> [Information shown]
|---|
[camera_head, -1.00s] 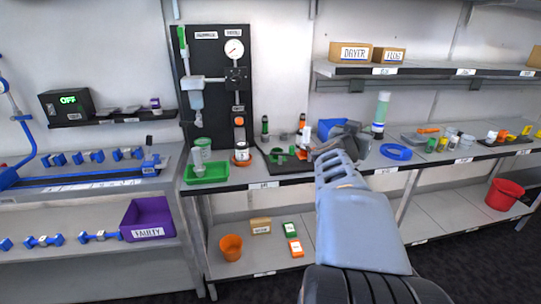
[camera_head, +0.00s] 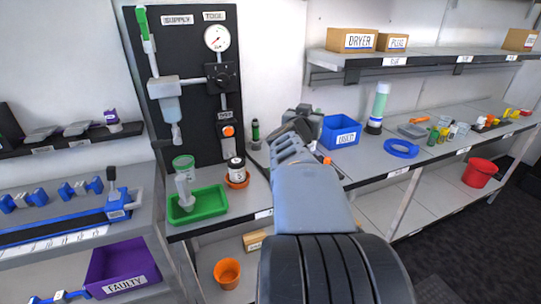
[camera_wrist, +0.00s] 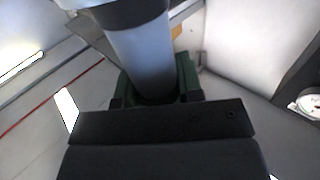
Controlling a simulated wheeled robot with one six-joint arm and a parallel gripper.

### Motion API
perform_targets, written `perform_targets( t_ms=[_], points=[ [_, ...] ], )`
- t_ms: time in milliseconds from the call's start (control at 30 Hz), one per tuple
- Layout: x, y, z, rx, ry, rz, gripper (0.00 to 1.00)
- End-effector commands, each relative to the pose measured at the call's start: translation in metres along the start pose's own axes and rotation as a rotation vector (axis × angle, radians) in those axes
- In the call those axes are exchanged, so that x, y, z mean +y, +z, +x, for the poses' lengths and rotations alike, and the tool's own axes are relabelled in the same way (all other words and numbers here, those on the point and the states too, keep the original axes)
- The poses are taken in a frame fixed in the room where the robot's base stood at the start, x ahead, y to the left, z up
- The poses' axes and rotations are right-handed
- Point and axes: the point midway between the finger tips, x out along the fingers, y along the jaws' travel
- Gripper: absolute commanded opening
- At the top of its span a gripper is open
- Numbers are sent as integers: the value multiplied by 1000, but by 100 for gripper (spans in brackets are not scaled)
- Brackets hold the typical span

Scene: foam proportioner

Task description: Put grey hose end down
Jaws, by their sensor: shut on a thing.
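My gripper shows in the wrist view (camera_wrist: 157,85), its green-edged jaws shut around a smooth pale grey cylinder (camera_wrist: 142,52), which looks like the grey hose end. The cylinder runs up out of the picture under a dark rim, and its lower tip is hidden by the jaws. In the head view my gripper (camera_head: 306,117) is over the back of the worktop, right of the black board, and my own arm hides most of what it holds. I cannot tell whether the held piece touches anything.
The black board (camera_head: 188,120) carries a gauge. A blue box (camera_head: 340,132), a pale green bottle (camera_head: 378,105) and a blue ring (camera_head: 401,148) are to the right.

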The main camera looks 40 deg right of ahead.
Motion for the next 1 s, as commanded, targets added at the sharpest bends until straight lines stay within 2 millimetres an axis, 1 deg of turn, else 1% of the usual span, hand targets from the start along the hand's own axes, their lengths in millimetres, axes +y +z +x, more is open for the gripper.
|---|
Except for the pictures, reproduce every line exactly.

> [Solution to this problem]
[camera_head, -1.00s] 
[camera_head, +0.00s] 
[camera_wrist, +0.00s] 
Controlling a simulated wheeled robot with one six-joint arm and a parallel gripper.

### Motion API
perform_targets, written `perform_targets( t_ms=[_], points=[ [_, ...] ], )`
- t_ms: time in milliseconds from the call's start (control at 30 Hz), one per tuple
- Layout: x, y, z, rx, ry, rz, gripper (0.00 to 1.00)
- End-effector commands, each relative to the pose measured at the call's start: translation in metres along the start pose's own axes and rotation as a rotation vector (axis × angle, radians) in those axes
- In the call those axes are exchanged, so that x, y, z mean +y, +z, +x, for the poses' lengths and rotations alike, and the tool's own axes are relabelled in the same way (all other words and numbers here, those on the point and the states too, keep the original axes)
- The poses are taken in a frame fixed in the room where the robot's base stood at the start, x ahead, y to the left, z up
- The poses' axes and rotations are right-handed
- Point and axes: the point midway between the finger tips, x out along the fingers, y along the jaws' travel
- Gripper: absolute commanded opening
- At the top of its span a gripper is open
- Numbers are sent as integers: the value multiplied by 1000, but by 100 for gripper (spans in brackets are not scaled)
- Brackets hold the typical span

Scene: foam proportioner

Task description: Put grey hose end down
Jaws, by their sensor: shut on a thing.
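My gripper shows in the wrist view (camera_wrist: 157,85), its green-edged jaws shut around a smooth pale grey cylinder (camera_wrist: 142,52), which looks like the grey hose end. The cylinder runs up out of the picture under a dark rim, and its lower tip is hidden by the jaws. In the head view my gripper (camera_head: 306,117) is over the back of the worktop, right of the black board, and my own arm hides most of what it holds. I cannot tell whether the held piece touches anything.
The black board (camera_head: 188,120) carries a gauge. A blue box (camera_head: 340,132), a pale green bottle (camera_head: 378,105) and a blue ring (camera_head: 401,148) are to the right.

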The main camera looks 40 deg right of ahead.
Motion for the next 1 s, as commanded, targets added at the sharpest bends until straight lines stay within 2 millimetres an axis, 1 deg of turn, else 1% of the usual span, hand targets from the start along the hand's own axes, their lengths in millimetres, axes +y +z +x, more is open for the gripper.

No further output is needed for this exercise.